Whenever a line below holds the word "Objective", copy that line.
### Data for the task
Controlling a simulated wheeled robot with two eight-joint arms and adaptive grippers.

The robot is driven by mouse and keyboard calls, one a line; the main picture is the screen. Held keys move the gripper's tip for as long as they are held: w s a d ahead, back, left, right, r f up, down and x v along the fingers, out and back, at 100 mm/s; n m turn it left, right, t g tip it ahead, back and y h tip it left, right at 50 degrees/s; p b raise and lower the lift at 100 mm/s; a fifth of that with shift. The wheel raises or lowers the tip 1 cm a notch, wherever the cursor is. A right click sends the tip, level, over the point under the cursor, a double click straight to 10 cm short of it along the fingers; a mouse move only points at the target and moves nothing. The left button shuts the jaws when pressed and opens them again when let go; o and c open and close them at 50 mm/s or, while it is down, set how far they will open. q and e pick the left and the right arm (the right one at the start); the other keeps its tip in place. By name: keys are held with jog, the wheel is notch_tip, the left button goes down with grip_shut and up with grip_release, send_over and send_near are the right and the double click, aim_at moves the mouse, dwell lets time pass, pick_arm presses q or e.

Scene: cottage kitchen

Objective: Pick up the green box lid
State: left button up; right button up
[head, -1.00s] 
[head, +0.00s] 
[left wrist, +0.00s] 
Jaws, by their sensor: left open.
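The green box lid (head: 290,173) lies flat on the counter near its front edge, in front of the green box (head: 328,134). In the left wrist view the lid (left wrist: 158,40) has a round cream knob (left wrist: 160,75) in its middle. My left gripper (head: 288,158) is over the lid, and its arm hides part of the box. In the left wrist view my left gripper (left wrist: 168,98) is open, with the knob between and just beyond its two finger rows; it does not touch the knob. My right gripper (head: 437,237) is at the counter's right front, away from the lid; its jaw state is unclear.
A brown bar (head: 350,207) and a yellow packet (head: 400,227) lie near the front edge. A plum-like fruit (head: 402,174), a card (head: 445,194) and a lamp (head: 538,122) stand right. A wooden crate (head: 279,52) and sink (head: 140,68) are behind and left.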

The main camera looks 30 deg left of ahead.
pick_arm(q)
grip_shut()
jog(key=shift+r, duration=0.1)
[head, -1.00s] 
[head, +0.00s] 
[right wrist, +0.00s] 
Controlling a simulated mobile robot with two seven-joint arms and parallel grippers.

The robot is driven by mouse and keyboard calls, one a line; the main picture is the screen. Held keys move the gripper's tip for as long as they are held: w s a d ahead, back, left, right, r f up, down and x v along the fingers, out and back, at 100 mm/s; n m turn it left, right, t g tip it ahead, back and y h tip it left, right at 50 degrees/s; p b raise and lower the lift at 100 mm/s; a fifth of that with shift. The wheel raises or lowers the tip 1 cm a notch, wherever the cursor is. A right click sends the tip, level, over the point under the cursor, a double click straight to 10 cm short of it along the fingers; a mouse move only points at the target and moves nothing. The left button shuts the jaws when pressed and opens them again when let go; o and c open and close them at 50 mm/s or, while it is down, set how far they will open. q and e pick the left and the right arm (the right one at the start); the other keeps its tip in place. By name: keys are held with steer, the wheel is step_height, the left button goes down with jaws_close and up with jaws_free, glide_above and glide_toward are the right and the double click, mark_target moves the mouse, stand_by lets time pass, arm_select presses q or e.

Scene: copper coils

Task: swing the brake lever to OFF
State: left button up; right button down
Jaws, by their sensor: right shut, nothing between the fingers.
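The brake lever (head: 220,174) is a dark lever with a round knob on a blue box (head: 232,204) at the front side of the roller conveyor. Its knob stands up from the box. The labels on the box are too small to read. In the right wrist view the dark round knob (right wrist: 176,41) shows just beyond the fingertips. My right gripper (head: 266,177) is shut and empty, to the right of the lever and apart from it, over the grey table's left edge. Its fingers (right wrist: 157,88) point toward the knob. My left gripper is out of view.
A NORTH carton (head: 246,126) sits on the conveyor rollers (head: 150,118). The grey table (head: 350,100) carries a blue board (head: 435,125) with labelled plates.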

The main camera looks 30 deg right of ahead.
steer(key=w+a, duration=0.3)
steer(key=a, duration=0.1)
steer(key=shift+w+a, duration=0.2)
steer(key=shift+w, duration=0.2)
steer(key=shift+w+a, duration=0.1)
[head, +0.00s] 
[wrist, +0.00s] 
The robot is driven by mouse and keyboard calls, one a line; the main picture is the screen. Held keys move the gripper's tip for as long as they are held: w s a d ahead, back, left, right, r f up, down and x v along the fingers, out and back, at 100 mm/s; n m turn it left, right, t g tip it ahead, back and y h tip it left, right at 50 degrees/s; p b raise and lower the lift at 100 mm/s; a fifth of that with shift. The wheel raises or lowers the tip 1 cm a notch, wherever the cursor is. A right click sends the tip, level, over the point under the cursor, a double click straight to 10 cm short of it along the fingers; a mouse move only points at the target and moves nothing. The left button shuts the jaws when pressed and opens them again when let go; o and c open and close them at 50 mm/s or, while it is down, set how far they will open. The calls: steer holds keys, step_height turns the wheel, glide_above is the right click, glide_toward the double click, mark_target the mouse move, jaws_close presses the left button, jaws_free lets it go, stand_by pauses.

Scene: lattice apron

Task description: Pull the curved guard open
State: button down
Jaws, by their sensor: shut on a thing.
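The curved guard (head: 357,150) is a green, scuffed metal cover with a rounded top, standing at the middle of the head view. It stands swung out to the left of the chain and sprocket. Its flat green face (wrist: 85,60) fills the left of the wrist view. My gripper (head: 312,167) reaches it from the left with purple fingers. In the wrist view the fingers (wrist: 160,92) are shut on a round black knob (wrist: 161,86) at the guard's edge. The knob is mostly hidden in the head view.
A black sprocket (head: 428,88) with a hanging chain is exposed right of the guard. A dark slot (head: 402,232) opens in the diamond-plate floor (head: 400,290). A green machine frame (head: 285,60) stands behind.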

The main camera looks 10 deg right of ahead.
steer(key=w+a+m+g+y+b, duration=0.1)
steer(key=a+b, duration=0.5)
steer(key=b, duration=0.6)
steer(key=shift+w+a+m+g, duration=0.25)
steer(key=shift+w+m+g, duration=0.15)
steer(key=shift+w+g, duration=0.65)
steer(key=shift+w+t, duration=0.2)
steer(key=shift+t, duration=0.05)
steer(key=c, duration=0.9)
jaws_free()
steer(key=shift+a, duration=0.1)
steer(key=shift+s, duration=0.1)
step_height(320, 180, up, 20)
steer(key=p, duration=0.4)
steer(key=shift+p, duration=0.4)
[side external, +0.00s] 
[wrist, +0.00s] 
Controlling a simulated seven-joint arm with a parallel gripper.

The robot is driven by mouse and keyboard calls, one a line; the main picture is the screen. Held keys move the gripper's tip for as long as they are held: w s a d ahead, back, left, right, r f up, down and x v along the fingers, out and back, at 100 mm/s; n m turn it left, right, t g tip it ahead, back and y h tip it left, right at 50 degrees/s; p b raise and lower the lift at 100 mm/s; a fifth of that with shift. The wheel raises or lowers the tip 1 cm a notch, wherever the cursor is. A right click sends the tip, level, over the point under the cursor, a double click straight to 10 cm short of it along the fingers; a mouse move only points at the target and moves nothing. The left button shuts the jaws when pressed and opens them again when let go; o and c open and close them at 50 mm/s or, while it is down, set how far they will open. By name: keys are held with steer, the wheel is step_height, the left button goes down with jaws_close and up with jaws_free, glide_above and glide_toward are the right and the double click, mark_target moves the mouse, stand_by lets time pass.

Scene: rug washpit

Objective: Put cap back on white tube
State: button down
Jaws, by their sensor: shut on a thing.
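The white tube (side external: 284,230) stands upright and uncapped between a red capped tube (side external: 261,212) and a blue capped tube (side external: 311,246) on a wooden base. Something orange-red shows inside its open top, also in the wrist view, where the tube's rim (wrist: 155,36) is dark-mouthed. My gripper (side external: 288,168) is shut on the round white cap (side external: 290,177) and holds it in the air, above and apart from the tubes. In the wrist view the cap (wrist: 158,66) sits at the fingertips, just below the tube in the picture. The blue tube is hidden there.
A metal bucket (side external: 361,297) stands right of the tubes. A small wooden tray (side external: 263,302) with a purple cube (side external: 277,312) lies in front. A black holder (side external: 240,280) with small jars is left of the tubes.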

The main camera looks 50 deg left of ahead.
######
# [Full output]
Objective: Pick up the green box lid
Objective: Put cap back on white tube

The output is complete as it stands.